• _Your instructions_
Copy nothing but the part that opens with the line containing "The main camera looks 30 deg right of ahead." and closes with the line containing "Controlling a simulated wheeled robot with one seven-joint". Do not include pictures.

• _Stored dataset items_
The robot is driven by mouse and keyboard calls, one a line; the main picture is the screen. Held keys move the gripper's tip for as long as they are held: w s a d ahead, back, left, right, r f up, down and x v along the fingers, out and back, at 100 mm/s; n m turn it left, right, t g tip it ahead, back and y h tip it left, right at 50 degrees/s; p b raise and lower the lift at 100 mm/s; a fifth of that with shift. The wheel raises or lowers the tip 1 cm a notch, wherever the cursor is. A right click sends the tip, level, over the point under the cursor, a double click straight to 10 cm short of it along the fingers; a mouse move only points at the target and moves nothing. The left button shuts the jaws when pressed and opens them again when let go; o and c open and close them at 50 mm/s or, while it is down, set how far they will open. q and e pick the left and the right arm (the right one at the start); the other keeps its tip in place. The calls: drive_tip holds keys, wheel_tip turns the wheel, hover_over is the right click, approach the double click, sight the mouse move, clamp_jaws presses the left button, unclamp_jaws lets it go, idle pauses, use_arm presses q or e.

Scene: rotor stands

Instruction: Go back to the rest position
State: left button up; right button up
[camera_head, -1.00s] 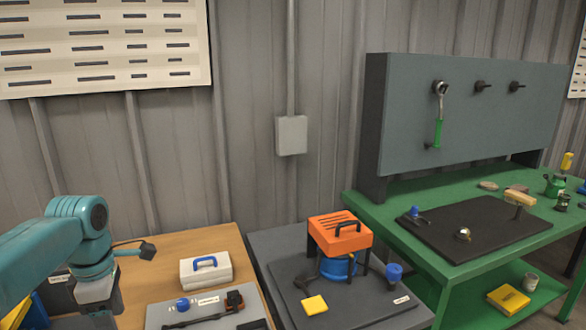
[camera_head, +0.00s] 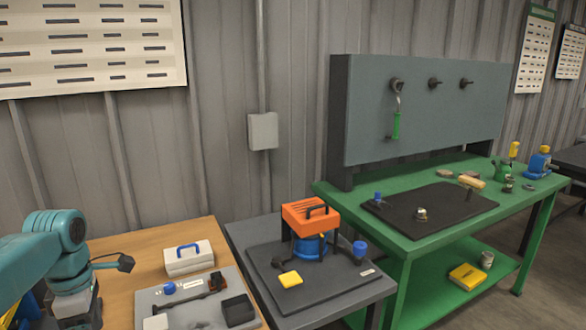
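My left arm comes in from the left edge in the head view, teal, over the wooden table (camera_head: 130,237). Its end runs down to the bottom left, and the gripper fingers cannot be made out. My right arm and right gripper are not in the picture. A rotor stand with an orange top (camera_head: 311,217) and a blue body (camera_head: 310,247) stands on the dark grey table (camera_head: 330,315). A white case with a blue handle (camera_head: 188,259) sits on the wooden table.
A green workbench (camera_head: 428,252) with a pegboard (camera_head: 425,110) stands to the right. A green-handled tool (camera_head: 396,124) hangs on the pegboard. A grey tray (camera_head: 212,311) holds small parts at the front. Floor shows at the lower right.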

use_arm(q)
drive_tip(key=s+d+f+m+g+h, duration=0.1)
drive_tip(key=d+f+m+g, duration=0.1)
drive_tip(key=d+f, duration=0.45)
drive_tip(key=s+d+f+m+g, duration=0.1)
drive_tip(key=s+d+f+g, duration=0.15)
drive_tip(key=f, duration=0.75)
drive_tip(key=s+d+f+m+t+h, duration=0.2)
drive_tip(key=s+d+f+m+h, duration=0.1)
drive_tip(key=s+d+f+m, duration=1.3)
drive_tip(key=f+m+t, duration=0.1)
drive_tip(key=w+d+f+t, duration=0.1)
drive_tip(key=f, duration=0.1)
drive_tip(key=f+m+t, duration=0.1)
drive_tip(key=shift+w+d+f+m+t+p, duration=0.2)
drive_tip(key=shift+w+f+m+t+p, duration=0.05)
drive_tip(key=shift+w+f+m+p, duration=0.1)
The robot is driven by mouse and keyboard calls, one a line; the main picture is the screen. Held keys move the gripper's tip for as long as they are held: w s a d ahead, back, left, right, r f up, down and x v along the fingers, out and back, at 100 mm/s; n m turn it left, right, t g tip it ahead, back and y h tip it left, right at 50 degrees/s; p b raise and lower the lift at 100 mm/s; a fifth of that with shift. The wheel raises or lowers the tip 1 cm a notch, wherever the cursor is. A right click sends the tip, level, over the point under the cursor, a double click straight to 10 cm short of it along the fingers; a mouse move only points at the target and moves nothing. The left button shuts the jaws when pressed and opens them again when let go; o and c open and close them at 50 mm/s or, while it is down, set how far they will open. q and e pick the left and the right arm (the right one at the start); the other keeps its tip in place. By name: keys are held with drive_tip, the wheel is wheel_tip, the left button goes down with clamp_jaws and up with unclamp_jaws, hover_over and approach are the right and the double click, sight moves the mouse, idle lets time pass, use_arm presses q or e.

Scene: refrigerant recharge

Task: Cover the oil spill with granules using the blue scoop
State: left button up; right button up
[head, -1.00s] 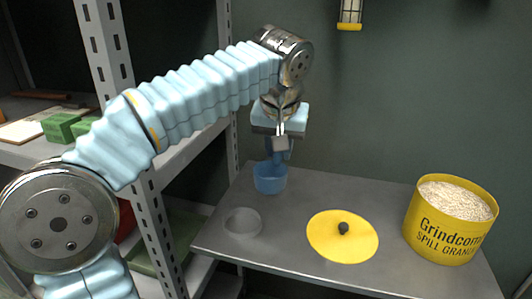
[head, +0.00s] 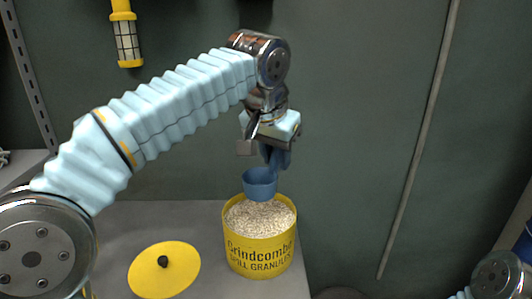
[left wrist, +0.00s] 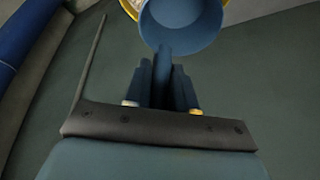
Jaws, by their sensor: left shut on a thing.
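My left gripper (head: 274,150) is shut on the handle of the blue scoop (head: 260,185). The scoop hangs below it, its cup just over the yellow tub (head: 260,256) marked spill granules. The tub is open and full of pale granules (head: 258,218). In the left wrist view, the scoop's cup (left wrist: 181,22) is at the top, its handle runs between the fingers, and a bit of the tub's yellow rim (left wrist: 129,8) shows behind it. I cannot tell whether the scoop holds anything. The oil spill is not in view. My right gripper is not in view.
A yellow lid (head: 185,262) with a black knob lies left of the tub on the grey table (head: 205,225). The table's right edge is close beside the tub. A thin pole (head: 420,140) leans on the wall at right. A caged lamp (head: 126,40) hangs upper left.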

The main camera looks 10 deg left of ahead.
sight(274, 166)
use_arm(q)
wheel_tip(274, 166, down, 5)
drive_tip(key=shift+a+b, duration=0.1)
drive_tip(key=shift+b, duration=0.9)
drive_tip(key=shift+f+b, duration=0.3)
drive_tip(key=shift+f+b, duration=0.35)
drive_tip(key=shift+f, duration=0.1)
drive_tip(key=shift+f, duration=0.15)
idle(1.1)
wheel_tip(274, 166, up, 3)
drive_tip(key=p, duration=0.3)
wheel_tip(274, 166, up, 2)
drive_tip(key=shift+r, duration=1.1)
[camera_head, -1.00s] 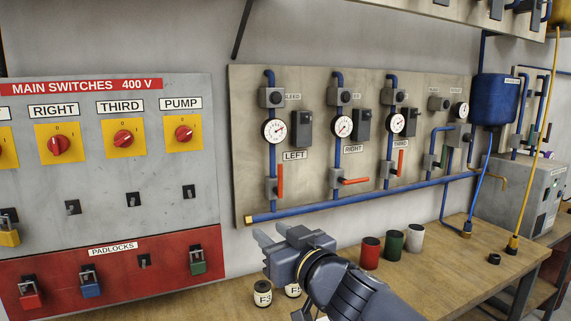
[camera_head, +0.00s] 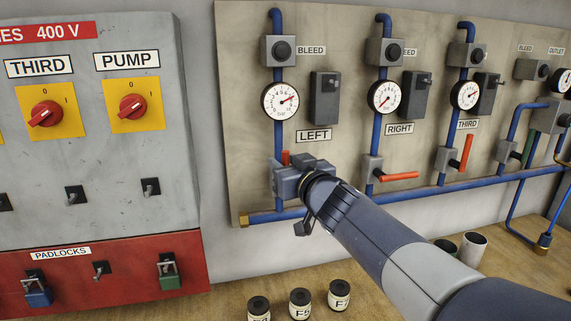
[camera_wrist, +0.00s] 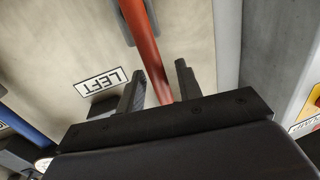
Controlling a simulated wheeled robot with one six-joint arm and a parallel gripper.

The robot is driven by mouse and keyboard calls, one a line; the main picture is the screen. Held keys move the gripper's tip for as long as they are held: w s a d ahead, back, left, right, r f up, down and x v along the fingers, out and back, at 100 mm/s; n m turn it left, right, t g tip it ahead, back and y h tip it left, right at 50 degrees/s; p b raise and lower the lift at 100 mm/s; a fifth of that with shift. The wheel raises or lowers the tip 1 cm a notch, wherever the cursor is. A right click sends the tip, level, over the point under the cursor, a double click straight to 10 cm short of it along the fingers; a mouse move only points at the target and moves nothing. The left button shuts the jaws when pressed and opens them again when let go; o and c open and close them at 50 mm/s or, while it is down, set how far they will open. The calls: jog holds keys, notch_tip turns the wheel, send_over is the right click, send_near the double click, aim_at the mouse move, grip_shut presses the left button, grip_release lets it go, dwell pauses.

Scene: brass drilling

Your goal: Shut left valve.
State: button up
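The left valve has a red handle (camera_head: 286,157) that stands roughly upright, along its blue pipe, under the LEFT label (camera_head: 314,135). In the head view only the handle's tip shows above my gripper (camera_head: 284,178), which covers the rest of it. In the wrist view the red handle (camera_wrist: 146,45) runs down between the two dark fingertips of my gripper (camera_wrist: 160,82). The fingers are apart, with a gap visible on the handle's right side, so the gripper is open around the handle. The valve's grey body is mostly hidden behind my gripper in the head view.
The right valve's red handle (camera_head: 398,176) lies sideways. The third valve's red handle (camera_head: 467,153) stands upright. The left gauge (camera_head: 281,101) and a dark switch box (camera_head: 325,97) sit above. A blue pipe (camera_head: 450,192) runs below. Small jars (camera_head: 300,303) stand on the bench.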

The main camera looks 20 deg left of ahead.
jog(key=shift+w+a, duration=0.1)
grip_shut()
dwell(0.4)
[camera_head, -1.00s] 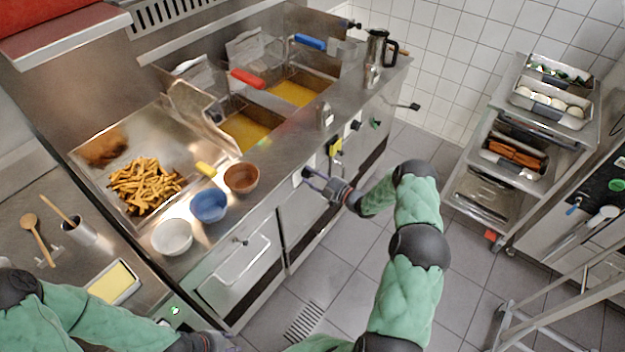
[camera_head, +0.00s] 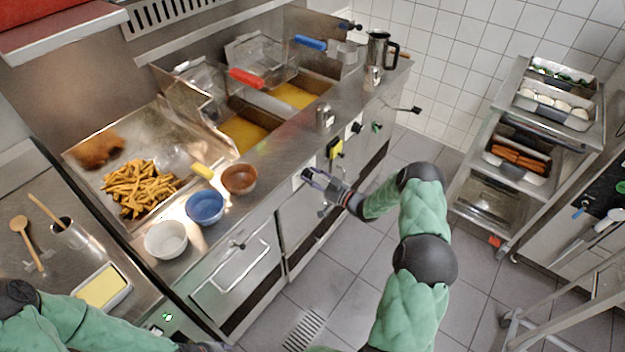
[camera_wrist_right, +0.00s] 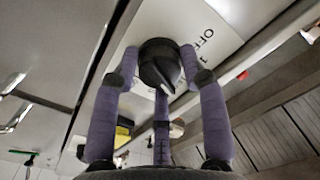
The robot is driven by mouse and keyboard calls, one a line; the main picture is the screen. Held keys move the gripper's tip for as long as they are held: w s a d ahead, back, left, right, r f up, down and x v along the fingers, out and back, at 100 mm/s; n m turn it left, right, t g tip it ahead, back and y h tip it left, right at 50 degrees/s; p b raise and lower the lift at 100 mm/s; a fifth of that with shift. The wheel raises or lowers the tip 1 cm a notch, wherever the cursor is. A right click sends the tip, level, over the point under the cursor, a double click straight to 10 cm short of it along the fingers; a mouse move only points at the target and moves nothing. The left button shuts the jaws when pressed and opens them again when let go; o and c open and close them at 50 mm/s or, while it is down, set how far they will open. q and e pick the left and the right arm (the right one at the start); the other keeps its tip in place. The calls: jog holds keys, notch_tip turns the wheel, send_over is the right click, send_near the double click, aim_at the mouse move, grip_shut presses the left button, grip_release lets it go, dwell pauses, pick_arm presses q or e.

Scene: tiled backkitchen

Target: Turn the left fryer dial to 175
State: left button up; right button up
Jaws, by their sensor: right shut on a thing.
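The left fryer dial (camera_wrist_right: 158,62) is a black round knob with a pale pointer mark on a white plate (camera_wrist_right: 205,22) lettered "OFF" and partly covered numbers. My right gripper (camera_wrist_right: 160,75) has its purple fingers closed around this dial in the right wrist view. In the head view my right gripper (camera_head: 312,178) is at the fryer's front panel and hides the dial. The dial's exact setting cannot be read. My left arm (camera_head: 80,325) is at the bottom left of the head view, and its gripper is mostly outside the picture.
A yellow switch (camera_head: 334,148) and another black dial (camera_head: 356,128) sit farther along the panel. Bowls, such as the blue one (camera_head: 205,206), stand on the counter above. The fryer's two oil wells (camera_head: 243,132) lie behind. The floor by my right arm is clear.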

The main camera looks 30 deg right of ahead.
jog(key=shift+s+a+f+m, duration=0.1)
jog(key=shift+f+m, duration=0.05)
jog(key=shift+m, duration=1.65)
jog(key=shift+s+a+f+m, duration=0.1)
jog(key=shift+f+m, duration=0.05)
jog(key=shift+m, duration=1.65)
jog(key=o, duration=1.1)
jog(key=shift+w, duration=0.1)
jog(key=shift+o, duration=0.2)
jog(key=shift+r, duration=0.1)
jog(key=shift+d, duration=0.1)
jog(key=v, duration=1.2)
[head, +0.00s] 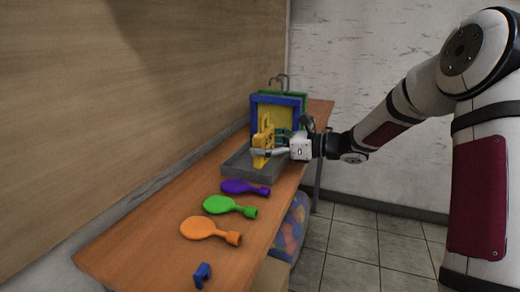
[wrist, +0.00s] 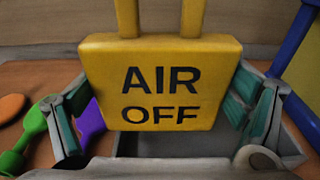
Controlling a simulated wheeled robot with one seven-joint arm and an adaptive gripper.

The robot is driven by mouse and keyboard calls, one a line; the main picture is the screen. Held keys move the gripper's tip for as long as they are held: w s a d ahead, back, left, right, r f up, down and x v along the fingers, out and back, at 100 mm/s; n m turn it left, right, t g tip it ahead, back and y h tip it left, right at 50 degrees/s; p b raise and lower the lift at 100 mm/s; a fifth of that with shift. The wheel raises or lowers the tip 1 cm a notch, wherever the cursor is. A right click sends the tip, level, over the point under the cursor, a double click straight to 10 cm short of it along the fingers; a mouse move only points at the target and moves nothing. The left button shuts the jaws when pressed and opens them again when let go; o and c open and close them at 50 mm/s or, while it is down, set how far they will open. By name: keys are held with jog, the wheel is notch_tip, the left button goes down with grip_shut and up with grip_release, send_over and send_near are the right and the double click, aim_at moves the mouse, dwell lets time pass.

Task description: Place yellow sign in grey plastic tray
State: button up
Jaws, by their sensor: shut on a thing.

• _Solved problem_
The main camera looks 30 deg right of ahead.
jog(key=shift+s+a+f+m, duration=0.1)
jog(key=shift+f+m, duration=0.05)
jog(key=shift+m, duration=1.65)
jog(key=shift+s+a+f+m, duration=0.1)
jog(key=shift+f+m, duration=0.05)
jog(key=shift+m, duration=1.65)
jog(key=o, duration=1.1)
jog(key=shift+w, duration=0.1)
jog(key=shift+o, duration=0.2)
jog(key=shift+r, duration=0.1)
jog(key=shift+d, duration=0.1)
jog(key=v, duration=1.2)
[head, +0.00s] 
[wrist, +0.00s] 
Controlling a simulated wheeled robot with one seven-joint arm and an adaptive gripper.

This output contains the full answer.